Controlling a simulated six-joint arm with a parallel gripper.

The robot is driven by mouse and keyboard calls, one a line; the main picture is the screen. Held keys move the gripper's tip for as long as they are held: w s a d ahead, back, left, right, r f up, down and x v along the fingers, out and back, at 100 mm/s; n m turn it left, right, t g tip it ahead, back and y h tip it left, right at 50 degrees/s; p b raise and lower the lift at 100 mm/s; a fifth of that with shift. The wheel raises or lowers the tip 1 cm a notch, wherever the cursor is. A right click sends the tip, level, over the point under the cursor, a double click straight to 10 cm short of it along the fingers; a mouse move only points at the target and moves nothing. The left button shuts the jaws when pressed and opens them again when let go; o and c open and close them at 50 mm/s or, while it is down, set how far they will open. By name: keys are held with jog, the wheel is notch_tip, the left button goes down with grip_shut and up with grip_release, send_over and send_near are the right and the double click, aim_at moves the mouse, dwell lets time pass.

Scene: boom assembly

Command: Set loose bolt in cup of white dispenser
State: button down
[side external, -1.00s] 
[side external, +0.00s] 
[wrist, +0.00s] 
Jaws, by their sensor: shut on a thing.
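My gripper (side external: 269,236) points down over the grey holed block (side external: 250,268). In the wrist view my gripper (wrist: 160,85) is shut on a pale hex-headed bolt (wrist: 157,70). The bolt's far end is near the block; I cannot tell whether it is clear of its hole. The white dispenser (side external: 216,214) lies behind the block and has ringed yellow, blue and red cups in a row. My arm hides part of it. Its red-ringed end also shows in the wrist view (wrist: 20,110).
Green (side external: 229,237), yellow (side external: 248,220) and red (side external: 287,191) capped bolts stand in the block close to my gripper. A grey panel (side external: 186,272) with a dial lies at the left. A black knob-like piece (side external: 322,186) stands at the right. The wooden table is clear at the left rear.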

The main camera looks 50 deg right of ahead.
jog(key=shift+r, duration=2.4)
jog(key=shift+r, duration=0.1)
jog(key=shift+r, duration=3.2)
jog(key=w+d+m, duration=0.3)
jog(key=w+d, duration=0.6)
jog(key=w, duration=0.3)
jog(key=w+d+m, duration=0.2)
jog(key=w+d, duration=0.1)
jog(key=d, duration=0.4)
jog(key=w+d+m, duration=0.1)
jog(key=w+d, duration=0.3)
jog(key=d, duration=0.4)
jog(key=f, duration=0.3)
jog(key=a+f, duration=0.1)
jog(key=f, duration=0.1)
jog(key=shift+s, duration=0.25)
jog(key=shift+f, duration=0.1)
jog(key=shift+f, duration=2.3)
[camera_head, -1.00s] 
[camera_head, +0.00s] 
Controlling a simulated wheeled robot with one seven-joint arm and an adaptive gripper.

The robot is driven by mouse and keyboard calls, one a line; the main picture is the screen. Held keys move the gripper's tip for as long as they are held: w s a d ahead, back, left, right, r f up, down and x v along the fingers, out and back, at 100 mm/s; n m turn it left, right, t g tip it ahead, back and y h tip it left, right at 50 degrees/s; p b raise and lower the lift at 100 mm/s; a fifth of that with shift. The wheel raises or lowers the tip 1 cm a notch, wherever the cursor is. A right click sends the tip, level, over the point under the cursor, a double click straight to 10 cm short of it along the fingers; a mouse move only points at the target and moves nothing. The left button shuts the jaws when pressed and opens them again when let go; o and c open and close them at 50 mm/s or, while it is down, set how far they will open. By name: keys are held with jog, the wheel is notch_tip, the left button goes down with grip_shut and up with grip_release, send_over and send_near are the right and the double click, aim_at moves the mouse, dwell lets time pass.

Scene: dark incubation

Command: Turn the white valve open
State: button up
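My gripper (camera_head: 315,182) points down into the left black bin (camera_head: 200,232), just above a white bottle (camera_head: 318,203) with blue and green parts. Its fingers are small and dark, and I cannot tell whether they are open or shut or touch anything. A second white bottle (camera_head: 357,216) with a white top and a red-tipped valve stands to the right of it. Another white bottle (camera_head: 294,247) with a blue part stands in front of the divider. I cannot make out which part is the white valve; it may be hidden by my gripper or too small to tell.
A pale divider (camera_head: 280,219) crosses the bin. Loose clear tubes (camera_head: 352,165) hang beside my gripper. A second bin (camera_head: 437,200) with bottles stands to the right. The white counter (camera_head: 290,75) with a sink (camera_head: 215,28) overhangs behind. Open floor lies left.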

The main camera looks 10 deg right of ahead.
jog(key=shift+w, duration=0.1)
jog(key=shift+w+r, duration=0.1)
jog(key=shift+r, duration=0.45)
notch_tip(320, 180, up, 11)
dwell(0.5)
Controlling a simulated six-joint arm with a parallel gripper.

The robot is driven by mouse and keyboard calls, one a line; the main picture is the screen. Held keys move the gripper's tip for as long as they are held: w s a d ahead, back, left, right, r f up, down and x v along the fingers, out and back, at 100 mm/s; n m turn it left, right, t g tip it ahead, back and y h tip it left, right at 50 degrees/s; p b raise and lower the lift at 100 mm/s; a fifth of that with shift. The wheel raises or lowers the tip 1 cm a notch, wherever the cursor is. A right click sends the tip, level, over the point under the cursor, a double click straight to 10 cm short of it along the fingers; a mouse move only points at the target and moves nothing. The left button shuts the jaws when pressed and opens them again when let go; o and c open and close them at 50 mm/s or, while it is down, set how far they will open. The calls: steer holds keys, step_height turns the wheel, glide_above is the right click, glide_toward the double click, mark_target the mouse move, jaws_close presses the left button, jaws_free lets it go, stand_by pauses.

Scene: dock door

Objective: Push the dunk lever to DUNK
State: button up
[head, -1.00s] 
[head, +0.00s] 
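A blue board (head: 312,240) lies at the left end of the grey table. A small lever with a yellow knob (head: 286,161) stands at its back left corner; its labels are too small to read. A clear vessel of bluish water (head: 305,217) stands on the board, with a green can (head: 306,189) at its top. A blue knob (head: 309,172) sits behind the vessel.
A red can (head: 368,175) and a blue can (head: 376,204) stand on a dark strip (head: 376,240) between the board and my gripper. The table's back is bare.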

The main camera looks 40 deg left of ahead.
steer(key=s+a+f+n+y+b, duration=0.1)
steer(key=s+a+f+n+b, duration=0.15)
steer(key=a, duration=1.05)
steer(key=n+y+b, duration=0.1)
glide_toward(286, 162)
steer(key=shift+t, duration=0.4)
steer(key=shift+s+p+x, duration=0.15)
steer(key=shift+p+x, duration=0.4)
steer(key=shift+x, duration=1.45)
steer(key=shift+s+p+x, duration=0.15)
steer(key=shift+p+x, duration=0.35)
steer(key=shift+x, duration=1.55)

⁂

### GOAL OF THE EXERCISE
Write out again only the lines from the line containing "Scene: dock door" through the line containing "[head, -1.00s]", both included, exactly as they are.

### EXERCISE OUTPUT
Scene: dock door

Objective: Push the dunk lever to DUNK
State: button up
[head, -1.00s] 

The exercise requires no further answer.